The historian and philanthropist Suzanne Deal Booth, a longtime supporter of the WMF who joined its board last year, has contributed $10m toward the endowment, launching the Suzanne Deal Booth Institute for Heritage Preservation at World Monuments Fund. The initiative will focus on building leadership roles within the preservation field, fostering mentorships between emerging and established conservation professionals to promote sustainable approaches to cultural stewardship.

Booth previously co-founded the Friends of Heritage Preservation, a charitable organisation, and received a Hadrian Award in 2022 for her contributions to the field.
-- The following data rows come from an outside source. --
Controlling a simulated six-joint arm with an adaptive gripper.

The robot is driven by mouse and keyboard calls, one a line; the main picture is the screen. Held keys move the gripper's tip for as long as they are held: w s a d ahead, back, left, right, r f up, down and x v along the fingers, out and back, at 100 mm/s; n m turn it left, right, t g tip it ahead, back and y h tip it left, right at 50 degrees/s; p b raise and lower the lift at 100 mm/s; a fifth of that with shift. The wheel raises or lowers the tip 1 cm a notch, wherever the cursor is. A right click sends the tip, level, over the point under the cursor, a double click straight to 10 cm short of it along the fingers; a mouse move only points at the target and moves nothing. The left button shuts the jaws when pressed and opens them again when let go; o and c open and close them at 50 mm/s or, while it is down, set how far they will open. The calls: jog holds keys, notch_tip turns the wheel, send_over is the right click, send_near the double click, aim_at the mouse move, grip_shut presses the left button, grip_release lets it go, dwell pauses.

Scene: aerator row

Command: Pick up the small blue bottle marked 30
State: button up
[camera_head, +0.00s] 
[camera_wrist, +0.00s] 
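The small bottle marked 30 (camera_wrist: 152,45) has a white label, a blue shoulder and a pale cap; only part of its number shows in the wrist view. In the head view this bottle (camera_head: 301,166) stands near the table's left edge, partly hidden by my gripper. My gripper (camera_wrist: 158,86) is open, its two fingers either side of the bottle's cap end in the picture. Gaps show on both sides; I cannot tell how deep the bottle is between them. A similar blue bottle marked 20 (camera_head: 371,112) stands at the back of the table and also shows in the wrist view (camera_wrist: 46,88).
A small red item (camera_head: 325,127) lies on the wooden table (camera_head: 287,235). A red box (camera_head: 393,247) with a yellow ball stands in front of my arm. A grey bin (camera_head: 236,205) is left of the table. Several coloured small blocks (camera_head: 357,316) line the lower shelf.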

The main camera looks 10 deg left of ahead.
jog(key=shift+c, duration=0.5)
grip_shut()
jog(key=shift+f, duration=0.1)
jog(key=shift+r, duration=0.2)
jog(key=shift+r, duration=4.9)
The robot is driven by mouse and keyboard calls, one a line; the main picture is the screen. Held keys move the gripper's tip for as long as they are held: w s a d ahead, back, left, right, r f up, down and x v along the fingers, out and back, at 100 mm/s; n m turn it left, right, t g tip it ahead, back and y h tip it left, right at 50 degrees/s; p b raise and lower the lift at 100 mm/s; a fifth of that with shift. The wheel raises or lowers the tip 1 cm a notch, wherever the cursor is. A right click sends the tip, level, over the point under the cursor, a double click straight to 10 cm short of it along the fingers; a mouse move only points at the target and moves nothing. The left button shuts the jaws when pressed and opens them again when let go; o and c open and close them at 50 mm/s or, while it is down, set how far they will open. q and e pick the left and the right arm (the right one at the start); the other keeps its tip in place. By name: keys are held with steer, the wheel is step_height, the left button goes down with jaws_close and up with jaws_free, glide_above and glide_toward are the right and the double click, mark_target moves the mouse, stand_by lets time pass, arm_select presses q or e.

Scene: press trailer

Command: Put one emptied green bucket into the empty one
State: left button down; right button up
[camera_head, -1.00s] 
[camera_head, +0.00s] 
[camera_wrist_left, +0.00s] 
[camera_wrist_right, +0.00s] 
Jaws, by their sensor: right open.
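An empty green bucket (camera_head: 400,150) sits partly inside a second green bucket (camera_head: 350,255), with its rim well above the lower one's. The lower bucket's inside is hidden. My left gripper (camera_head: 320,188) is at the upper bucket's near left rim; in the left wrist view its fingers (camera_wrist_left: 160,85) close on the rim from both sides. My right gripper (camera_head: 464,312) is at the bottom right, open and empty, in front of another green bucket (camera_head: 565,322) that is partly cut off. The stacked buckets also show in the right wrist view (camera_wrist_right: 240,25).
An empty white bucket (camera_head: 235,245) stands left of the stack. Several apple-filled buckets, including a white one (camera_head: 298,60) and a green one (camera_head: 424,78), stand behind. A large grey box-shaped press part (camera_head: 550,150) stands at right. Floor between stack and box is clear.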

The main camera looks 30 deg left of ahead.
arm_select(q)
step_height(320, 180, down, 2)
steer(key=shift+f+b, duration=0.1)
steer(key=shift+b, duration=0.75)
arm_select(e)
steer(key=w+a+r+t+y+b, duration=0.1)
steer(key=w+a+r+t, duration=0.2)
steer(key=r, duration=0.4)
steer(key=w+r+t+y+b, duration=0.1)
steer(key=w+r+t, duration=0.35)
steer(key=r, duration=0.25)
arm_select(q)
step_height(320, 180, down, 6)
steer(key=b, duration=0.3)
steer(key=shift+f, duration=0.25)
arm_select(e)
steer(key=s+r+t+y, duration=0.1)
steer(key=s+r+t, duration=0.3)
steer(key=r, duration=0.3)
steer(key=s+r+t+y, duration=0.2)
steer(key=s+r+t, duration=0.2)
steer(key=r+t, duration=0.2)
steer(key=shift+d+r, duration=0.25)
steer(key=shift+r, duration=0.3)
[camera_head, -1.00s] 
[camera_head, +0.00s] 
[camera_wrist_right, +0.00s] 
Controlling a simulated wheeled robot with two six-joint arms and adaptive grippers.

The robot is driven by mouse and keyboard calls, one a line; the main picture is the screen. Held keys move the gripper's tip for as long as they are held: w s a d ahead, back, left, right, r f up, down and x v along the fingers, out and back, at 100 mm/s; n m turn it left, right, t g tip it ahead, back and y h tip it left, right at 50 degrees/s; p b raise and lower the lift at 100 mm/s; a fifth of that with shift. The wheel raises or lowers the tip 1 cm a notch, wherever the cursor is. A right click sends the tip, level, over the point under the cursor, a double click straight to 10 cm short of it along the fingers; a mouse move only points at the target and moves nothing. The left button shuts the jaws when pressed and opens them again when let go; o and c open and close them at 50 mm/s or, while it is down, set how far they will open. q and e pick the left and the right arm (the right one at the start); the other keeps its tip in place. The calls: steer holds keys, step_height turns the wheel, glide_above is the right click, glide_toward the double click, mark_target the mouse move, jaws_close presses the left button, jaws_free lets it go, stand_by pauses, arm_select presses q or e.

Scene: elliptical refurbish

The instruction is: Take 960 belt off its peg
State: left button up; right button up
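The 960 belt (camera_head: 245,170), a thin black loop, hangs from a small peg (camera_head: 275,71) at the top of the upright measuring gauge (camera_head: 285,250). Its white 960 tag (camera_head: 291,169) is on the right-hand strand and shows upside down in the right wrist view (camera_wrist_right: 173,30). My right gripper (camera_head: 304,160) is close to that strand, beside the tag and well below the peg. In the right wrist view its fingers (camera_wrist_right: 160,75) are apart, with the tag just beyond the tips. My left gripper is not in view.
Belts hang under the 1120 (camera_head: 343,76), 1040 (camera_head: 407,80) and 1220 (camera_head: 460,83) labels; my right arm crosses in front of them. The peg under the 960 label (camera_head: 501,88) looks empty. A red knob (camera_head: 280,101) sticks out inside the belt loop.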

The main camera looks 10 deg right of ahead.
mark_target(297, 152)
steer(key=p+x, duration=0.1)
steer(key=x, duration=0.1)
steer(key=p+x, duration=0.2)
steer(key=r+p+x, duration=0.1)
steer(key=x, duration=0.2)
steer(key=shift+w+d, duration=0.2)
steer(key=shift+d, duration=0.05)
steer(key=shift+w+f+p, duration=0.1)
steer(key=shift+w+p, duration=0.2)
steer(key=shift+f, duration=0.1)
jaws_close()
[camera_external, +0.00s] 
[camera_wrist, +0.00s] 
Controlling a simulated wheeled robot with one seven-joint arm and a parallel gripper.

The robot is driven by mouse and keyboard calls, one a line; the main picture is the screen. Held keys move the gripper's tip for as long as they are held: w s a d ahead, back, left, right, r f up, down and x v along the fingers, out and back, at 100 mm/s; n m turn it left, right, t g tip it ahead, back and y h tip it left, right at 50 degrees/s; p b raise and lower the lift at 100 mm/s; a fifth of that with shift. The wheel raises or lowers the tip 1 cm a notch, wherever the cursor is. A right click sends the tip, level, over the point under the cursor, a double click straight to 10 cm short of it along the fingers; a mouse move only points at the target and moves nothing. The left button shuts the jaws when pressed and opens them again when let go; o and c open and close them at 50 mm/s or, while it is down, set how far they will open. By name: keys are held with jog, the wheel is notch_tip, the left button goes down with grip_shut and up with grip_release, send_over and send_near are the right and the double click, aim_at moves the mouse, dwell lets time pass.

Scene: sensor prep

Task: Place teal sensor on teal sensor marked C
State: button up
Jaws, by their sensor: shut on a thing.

She also supported WMF projects like the preservation of the Wat Chaiwatthanaram temple in Thailand and Native American sites in the Bears Ears National Monument in southern Utah.

“The commitment to preserve cultural heritage both honours the past and inspires the future,” Booth says. “Through this institute, my hope is to empower future generations to protect what connects us and to carry forward the shared stories that define our humanity.”

Additional gifts to support the endowment include $5m from the philanthropist Virginia James, $2.5m from the Gerard B. Lambert Foundation and $1.5m from the philanthropist Denise Littlefield Sobel. The WMF has secured 75% of its goal, with the remaining 25% expected to come from a matching $20m gift from the Robert W. Wilson Charitable Trust.

A participant in the first professional gold leaf craftsmanship programme in Kanazawa, launched in a partnership between the World Monuments Fund and Tiffany & Co Photo courtesy the World Monuments Fund

The endowment will also progressively support the organisation and digitisation of the WMF archive, which spans more than six decades, including 700 fieldworks in 112 countries, and will boost programmes like the organisation’s ongoing support of academic partnerships and trades training like woodworking and stonemasonry. Those initiatives are expected to begin in 2026 and will be primarily overseen by Jonathan S. Bell, the senior vice president of global preservation strategy and founding director of the Booth Institute.

The endowment campaign coincides with the 60th anniversary of the WMF. The organisation hopes to continue to diversify its funding strategy over the coming years, seeking more support from private donors and foundations to supplement the unpredictability of government policy in the US and abroad.

“We have a long legacy [but] realised that our endowment was not big enough compared to the size of the organisation to allow us to make long-term plans and to have sustained support for communities,” Montlaur says. “Because of climate change, over-tourism, conflicts, urbanisation and other factors, heritage is disappearing.”

The WMF aims to underscore the need for strengthening cultural heritage organisations, which receive less funding than other fields, like organisations focused on environmental preservation, according to Montlaur.

“The field of cultural heritage is underfunded,” she says. “Everyone needs to mobilise. We need to realise that our cultural heritage, which anchors our memory and identity, is disappearing very fast. And we must be able to respond rapidly and strongly.”